**Material provided:**
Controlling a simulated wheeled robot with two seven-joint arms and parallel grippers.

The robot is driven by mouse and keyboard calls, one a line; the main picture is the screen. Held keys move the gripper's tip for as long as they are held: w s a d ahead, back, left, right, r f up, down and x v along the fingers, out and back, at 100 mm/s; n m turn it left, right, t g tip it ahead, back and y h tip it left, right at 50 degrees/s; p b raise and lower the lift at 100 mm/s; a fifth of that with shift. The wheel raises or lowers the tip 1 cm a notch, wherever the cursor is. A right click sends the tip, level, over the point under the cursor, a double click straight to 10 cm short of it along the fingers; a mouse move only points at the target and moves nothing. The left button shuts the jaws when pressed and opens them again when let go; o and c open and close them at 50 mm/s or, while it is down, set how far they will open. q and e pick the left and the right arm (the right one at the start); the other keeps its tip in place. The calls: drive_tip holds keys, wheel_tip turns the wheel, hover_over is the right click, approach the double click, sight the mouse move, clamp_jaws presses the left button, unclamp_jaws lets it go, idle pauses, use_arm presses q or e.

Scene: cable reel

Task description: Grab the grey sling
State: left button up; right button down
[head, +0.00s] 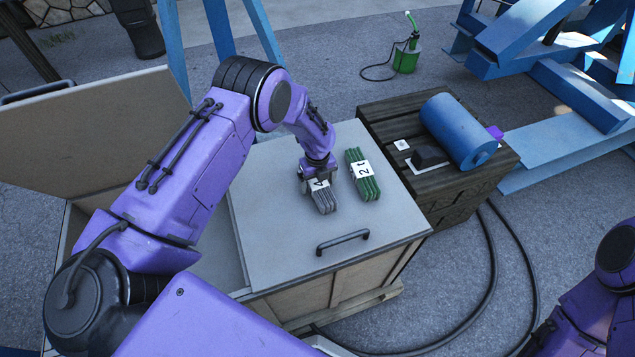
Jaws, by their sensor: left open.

**Given problem:**
Each line above that holds the string "robot" should be copied and shown.

**Result of the exercise:**
Controlling a simulated wheeled robot with two seven-joint arms and parallel grippers.
The robot is driven by mouse and keyboard calls, one a line; the main picture is the screen. Held keys move the gripper's tip for as long as they are held: w s a d ahead, back, left, right, r f up, down and x v along the fingers, out and back, at 100 mm/s; n m turn it left, right, t g tip it ahead, back and y h tip it left, right at 50 degrees/s; p b raise and lower the lift at 100 mm/s; a fifth of that with shift. The wheel raises or lowers the tip 1 cm a notch, wherever the cursor is. A right click sends the tip, level, over the point under the cursor, a double click straight to 10 cm short of it along the fingers; a mouse move only points at the target and moves nothing. The left button shuts the jaws when pressed and opens them again when let go; o and c open and close them at 50 mm/s or, while it is down, set how far they will open. q and e pick the left and the right arm (the right one at the start); the other keeps its tip in place. The calls: drive_tip holds keys, wheel_tip turns the wheel, hover_over is the right click, approach the double click, sight the mouse move, clamp_jaws presses the left button, unclamp_jaws lets it go, idle pauses, use_arm presses q or e.

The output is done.